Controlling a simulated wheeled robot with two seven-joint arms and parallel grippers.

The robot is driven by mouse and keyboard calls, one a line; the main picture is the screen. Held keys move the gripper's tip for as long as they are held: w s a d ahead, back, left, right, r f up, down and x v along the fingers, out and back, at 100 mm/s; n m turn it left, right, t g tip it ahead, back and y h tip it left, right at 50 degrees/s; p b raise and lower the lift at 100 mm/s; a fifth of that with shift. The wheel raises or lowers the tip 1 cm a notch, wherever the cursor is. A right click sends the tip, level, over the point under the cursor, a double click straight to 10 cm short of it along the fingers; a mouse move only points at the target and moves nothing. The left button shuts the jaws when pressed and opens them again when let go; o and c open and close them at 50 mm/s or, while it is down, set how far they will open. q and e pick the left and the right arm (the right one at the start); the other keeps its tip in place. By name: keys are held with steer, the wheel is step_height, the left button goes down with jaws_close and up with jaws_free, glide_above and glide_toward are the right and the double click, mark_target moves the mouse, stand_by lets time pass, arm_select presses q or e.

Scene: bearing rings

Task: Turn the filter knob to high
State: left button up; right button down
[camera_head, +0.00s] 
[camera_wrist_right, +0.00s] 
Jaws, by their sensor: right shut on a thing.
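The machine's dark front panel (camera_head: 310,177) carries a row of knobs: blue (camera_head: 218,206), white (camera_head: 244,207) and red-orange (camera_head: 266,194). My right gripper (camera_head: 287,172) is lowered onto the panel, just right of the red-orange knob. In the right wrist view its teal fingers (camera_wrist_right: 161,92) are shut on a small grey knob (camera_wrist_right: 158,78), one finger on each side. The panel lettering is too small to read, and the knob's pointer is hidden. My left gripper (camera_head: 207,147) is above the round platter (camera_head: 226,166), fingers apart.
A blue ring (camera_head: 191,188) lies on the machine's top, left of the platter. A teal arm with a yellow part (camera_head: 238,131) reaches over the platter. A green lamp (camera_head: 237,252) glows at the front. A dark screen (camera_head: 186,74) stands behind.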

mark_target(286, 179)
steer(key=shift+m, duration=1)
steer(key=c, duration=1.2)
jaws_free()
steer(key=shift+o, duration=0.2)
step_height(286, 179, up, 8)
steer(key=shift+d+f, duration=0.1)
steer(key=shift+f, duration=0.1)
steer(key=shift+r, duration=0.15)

== == ==

To do => Retype the whole listing, matching it exactly.

Exercise solution =>
Controlling a simulated wheeled robot with two seven-joint arms and parallel grippers.

The robot is driven by mouse and keyboard calls, one a line; the main picture is the screen. Held keys move the gripper's tip for as long as they are held: w s a d ahead, back, left, right, r f up, down and x v along the fingers, out and back, at 100 mm/s; n m turn it left, right, t g tip it ahead, back and y h tip it left, right at 50 degrees/s; p b raise and lower the lift at 100 mm/s; a fifth of that with shift. The wheel raises or lowers the tip 1 cm a notch, wherever the cursor is. A right click sends the tip, level, over the point under the cursor, a double click straight to 10 cm short of it along the fingers; a mouse move only points at the target and moves nothing. The left button shuts the jaws when pressed and opens them again when let go; o and c open and close them at 50 mm/s or, while it is down, set how far they will open. q and e pick the left and the right arm (the right one at the start); the other keeps its tip in place. By name: keys are held with steer, the wheel is step_height, the left button goes down with jaws_close and up with jaws_free, glide_above and glide_toward are the right and the double click, mark_target moves the mouse, stand_by lets time pass, arm_select presses q or e.

Scene: bearing rings

Task: Turn the filter knob to high
State: left button up; right button down
[camera_head, +0.00s] 
[camera_wrist_right, +0.00s] 
Jaws, by their sensor: right shut on a thing.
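The machine's dark front panel (camera_head: 310,177) carries a row of knobs: blue (camera_head: 218,206), white (camera_head: 244,207) and red-orange (camera_head: 266,194). My right gripper (camera_head: 287,172) is lowered onto the panel, just right of the red-orange knob. In the right wrist view its teal fingers (camera_wrist_right: 161,92) are shut on a small grey knob (camera_wrist_right: 158,78), one finger on each side. The panel lettering is too small to read, and the knob's pointer is hidden. My left gripper (camera_head: 207,147) is above the round platter (camera_head: 226,166), fingers apart.
A blue ring (camera_head: 191,188) lies on the machine's top, left of the platter. A teal arm with a yellow part (camera_head: 238,131) reaches over the platter. A green lamp (camera_head: 237,252) glows at the front. A dark screen (camera_head: 186,74) stands behind.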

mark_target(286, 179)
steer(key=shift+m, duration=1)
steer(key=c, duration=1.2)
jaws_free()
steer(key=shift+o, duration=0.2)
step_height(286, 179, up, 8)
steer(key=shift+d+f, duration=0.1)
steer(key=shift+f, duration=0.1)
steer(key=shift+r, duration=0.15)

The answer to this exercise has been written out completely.